INTERVIEW-Sri Lanka ’11 budget to introduce reforms-treasury

Sri Lanka will introduce fiscal reforms including tax changes in its 2011 budget, not in this year’s as had previously been pledged, the Indian Ocean island nation’s treasury secretary said on Thursday.

Sri Lanka is aiming to tap a peace dividend after the end of a 25-year civil war a year ago to boost the $42 billion economy, and revamp its tax and business codes to remove barriers to investment.

The 2011 budget reform schedule means the International Monetary Fund (IMF) could further delay disbursing the third tranche of a $2.6 billion loan, which it said it would release if Sri Lanka laid out fiscal consolidation plans in the 2010 budget. [ID:nSGE62G0EF]

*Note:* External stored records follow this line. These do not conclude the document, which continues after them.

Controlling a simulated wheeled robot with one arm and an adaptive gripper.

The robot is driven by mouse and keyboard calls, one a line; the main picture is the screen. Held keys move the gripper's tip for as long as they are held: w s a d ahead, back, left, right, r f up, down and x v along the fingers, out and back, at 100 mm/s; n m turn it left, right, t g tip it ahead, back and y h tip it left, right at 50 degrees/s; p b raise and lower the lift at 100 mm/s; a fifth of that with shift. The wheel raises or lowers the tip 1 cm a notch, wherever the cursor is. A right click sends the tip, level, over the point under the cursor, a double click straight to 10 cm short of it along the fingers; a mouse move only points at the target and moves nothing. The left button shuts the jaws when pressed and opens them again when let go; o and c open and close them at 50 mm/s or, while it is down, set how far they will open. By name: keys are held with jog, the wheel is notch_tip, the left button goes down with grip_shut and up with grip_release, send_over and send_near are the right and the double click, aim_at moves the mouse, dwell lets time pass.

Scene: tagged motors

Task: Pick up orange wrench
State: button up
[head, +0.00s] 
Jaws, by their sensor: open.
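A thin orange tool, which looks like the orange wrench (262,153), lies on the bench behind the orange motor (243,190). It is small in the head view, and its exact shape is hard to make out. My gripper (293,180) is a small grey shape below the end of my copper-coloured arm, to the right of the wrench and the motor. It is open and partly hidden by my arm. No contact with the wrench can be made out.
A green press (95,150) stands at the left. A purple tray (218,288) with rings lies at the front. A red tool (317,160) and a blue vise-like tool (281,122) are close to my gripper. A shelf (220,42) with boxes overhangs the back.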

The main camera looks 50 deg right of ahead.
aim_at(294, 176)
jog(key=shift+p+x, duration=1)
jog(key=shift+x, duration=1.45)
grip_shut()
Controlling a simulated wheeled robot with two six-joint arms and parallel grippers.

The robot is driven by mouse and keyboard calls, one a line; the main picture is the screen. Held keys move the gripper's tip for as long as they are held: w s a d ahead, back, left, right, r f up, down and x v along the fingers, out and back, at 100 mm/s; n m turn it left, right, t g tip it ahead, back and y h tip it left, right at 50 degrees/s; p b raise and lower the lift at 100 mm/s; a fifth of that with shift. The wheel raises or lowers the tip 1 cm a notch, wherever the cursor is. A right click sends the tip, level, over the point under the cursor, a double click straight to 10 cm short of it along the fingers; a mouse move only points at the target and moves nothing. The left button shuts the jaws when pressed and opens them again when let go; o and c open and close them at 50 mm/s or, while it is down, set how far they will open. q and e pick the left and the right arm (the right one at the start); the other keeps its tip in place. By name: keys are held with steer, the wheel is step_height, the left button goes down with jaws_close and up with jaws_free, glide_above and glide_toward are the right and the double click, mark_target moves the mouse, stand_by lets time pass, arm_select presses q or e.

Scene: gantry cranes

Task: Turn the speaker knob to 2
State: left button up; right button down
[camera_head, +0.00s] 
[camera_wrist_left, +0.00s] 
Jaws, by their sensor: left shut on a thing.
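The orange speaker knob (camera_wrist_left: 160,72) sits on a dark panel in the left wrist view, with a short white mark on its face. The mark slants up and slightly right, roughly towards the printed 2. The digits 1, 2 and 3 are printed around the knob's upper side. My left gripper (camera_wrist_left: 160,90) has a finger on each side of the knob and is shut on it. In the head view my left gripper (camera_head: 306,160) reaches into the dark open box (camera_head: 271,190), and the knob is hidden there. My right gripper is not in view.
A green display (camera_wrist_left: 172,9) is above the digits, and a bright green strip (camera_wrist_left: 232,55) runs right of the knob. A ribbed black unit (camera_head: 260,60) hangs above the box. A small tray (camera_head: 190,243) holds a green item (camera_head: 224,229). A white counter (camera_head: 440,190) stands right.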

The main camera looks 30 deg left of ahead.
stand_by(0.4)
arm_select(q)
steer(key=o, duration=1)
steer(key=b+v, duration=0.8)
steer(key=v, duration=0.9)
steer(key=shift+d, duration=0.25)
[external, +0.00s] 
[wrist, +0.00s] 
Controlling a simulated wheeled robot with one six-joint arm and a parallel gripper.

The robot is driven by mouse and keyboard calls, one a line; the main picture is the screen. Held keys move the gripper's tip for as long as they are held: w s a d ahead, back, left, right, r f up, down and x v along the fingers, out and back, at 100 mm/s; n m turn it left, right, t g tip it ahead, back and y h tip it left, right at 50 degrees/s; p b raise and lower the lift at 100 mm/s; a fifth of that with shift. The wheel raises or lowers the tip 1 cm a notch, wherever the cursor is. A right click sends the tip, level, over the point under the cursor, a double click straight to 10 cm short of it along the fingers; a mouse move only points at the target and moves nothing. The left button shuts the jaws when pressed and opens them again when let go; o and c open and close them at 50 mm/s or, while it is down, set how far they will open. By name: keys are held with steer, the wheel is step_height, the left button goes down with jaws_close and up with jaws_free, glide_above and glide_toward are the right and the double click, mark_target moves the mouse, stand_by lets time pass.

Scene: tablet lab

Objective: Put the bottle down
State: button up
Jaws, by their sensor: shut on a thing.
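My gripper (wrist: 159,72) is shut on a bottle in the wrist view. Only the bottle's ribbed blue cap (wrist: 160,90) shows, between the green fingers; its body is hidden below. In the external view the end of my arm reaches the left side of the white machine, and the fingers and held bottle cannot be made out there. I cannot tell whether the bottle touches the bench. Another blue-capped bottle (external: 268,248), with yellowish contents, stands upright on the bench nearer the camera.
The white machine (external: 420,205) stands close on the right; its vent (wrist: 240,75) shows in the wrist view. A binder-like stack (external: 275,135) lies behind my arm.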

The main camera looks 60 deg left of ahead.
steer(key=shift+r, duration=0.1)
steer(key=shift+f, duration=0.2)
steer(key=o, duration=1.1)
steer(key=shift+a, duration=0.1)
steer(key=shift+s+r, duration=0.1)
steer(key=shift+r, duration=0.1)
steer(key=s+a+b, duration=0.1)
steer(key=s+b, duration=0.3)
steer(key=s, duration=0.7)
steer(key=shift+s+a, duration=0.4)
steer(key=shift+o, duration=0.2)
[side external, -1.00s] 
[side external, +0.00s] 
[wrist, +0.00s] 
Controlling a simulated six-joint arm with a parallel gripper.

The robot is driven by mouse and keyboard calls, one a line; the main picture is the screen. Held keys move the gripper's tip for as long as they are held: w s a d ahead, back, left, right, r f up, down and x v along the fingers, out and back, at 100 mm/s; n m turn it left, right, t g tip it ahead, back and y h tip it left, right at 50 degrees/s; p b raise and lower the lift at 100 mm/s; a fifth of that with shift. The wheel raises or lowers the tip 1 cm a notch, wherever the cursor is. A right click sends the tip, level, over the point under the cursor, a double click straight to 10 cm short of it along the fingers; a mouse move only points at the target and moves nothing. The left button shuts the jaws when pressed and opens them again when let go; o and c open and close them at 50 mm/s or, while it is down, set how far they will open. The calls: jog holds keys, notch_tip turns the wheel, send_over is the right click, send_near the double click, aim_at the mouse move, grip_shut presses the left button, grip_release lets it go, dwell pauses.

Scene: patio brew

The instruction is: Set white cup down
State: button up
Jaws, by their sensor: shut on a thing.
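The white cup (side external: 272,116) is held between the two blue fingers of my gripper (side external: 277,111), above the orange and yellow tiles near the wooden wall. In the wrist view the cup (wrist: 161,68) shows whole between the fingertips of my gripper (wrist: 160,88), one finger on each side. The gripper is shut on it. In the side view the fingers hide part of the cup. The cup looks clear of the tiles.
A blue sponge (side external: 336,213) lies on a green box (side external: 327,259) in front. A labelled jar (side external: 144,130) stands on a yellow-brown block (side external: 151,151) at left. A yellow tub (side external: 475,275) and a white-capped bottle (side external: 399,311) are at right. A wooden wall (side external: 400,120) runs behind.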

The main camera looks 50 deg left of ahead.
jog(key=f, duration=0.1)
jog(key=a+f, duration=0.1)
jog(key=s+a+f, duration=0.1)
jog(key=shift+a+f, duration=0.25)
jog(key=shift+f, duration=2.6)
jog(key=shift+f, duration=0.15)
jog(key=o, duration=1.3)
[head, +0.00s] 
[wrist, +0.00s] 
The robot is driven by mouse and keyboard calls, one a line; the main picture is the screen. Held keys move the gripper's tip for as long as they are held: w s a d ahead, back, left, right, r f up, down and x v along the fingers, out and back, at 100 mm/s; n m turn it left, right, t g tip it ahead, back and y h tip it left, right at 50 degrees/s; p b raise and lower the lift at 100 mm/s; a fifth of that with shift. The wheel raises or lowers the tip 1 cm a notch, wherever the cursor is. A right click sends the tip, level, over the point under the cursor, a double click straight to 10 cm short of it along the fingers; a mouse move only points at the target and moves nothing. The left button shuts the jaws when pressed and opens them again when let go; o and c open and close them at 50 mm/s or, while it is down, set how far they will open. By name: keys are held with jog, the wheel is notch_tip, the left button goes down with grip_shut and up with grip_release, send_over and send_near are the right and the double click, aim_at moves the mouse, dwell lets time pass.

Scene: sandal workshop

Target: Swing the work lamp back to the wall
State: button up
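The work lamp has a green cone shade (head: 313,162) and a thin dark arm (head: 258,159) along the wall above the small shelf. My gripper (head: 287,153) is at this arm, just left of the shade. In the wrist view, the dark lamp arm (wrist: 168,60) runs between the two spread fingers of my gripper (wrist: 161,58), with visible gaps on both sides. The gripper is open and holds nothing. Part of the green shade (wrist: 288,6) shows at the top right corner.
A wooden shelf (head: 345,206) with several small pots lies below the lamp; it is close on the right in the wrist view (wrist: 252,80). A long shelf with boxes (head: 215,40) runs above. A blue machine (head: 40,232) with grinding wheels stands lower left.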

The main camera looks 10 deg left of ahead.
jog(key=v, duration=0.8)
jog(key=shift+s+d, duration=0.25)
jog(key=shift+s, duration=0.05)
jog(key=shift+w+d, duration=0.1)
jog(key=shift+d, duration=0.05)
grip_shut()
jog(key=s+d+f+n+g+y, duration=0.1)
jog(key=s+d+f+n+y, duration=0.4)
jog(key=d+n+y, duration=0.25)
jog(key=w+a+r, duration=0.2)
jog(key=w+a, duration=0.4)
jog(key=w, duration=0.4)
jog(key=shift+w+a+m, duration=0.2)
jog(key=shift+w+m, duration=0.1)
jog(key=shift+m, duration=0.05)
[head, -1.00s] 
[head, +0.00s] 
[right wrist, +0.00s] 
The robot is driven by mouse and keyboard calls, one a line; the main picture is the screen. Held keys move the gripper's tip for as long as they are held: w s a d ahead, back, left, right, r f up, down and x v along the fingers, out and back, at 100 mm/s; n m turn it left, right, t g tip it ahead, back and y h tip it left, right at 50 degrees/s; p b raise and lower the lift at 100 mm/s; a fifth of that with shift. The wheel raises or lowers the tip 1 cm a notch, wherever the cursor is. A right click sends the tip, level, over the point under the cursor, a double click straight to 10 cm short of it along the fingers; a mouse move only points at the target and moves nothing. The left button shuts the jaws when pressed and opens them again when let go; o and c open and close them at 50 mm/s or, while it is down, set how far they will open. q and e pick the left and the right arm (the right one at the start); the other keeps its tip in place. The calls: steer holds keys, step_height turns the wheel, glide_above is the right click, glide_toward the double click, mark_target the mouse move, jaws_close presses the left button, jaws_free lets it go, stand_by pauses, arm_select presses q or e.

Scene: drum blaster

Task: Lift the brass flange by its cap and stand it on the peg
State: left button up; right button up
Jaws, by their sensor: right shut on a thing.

The 2010 budget was originally due to be adopted in May, to allow the new parliament to be elected in April.

President Mahinda Rajapaksa will authorise three months of expenditure until July 22, and then a mini-budget will be adopted for the rest of 2010, Treasury Secretary P.B. Jayasundera said.

That will give Sri Lanka time to introduce much-needed reforms in the 2011 budget, he said.

"The aim of the (2011) budget is to focus on tax reforms, policies and a regulatory framework that would make Sri Lanka an investor-friendly country," Jayasundera told Reuters in an interview.

"Some of the taxes now are over 60 percent and those exorbitant taxes will be reduced to a rational level," he said.

EASING RED TAPE

Jayasundera, arguably the most powerful technocrat in Rajapaksa’s newly-elected government, oversees the treasury and is the top civil servant in the finance ministry and the new economic development ministry.

Rajapaksa is the finance minister and his younger brother, parliamentarian Basil Rajapaksa, heads the economic development ministry, which includes investment promotion, tourism and nation building.

"Through creation of the economic development ministry, the government has removed a lot of barriers for investors. Approval for security, environment, tax policies, investments…all will be done with one letter now," Jayasundera said.

The president won landslide re-election in January, and his government now has one the most powerful majority in over a decade, after parliamentary polls earlier this month. He has long pledged that he would make economic reforms once re-elected.

An IMF mission is due in Sri Lanka in mid-May to decide whether to disburse the next tranch and to negotiate over budget deficit targets with the government, after it missed the 2009 goal of 7 percent by recording a 9.5 percent gap.

The IMF has targeted 6 percent for 2010

"The 7.5 percent budget deficit target should be achieved comfortably as the expenditure would be the same like last year and the revenue is picking up," Jayasundera said. He said economic growth would be close to 7 percent, as earlier forecast.

The IMF loan was approved when the country was facing a balance of payments crisis with foreign reserves down to $1.27 billion. Reserves now are over $5 billion. That has led some presidential allies to question if the loan should continue.

"The reserves are more than the IMF target. I am optimistic of the IMF releasing both the third and fourth tranche together," he said.

Sri Lanka is now building and planning revitalised infrastructure including power plants, port terminals, tourist hotels and highways.

With those projects completed, Jayasundera said he expects tourism revenue to grow to $1 billion annually from its present $400 million, and foreign direct investment to boom to $1.5-2 billion annually from around $600 million now.

Jayasundera said foreign investment inflows should put upward pressure on the rupee currency LKR=. "I see a higher probability for appreciation than depreciation," he said.